▶ _Task to carry out_
Set all the material down again unchanged, without the pictures.

▶ _Dataset extract_
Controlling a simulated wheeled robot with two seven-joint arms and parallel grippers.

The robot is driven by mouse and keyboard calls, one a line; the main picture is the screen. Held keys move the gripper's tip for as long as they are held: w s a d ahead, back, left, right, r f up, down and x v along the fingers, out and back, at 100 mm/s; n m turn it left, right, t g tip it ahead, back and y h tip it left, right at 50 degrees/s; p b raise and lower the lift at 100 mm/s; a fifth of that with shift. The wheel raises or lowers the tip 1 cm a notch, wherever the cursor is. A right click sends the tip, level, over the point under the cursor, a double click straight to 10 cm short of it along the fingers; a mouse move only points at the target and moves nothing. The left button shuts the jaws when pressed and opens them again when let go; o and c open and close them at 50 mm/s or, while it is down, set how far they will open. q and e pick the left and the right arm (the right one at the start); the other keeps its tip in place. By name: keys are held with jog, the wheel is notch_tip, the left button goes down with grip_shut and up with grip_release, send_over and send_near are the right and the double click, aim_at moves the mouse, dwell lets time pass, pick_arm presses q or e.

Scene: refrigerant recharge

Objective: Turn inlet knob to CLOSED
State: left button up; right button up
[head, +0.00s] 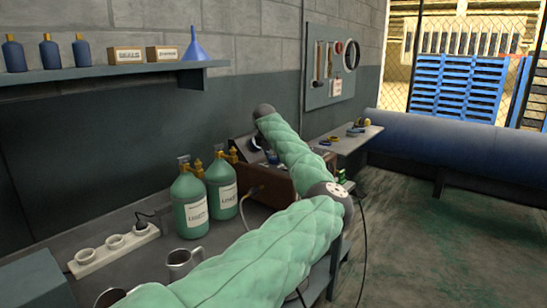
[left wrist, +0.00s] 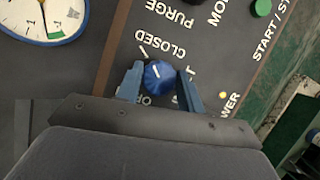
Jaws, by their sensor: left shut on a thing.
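The blue inlet knob (left wrist: 159,77) stands on the dark control panel (left wrist: 150,22) in the left wrist view. A white line on it tilts to the upper left, toward the tick beside the word CLOSED. My left gripper (left wrist: 160,84) has one blue finger on each side of the knob and is shut on it. Lettering below the knob is partly hidden by the gripper. In the head view, my padded left arm reaches to the recharge unit (head: 284,180), hiding much of its panel. My right gripper is out of view.
A round gauge (left wrist: 44,14) and a green button (left wrist: 263,8) flank the panel lettering. Two green bottles (head: 190,203) and a metal mug (head: 182,262) stand on the bench near my arm. A power strip (head: 115,250) lies left. Open floor is at right.

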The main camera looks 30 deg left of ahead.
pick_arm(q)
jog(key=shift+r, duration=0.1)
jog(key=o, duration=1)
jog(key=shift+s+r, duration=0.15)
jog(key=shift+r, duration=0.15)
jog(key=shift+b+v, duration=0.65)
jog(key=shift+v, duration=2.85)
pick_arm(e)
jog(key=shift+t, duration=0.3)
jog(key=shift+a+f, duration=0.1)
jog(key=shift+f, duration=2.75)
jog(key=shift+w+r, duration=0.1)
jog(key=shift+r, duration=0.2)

▶ _Solution for this task_
Controlling a simulated wheeled robot with two seven-joint arms and parallel grippers.

The robot is driven by mouse and keyboard calls, one a line; the main picture is the screen. Held keys move the gripper's tip for as long as they are held: w s a d ahead, back, left, right, r f up, down and x v along the fingers, out and back, at 100 mm/s; n m turn it left, right, t g tip it ahead, back and y h tip it left, right at 50 degrees/s; p b raise and lower the lift at 100 mm/s; a fifth of that with shift. The wheel raises or lowers the tip 1 cm a notch, wherever the cursor is. A right click sends the tip, level, over the point under the cursor, a double click straight to 10 cm short of it along the fingers; a mouse move only points at the target and moves nothing. The left button shuts the jaws when pressed and opens them again when let go; o and c open and close them at 50 mm/s or, while it is down, set how far they will open. q and e pick the left and the right arm (the right one at the start); the other keeps its tip in place. By name: keys are held with jog, the wheel is notch_tip, the left button goes down with grip_shut and up with grip_release, send_over and send_near are the right and the double click, aim_at moves the mouse, dwell lets time pass, pick_arm presses q or e.

Scene: refrigerant recharge

Objective: Turn inlet knob to CLOSED
State: left button up; right button up
[head, +0.00s] 
[left wrist, +0.00s] 
Jaws, by their sensor: left shut on a thing.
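The blue inlet knob (left wrist: 159,77) stands on the dark control panel (left wrist: 150,22) in the left wrist view. A white line on it tilts to the upper left, toward the tick beside the word CLOSED. My left gripper (left wrist: 160,84) has one blue finger on each side of the knob and is shut on it. Lettering below the knob is partly hidden by the gripper. In the head view, my padded left arm reaches to the recharge unit (head: 284,180), hiding much of its panel. My right gripper is out of view.
A round gauge (left wrist: 44,14) and a green button (left wrist: 263,8) flank the panel lettering. Two green bottles (head: 190,203) and a metal mug (head: 182,262) stand on the bench near my arm. A power strip (head: 115,250) lies left. Open floor is at right.

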The main camera looks 30 deg left of ahead.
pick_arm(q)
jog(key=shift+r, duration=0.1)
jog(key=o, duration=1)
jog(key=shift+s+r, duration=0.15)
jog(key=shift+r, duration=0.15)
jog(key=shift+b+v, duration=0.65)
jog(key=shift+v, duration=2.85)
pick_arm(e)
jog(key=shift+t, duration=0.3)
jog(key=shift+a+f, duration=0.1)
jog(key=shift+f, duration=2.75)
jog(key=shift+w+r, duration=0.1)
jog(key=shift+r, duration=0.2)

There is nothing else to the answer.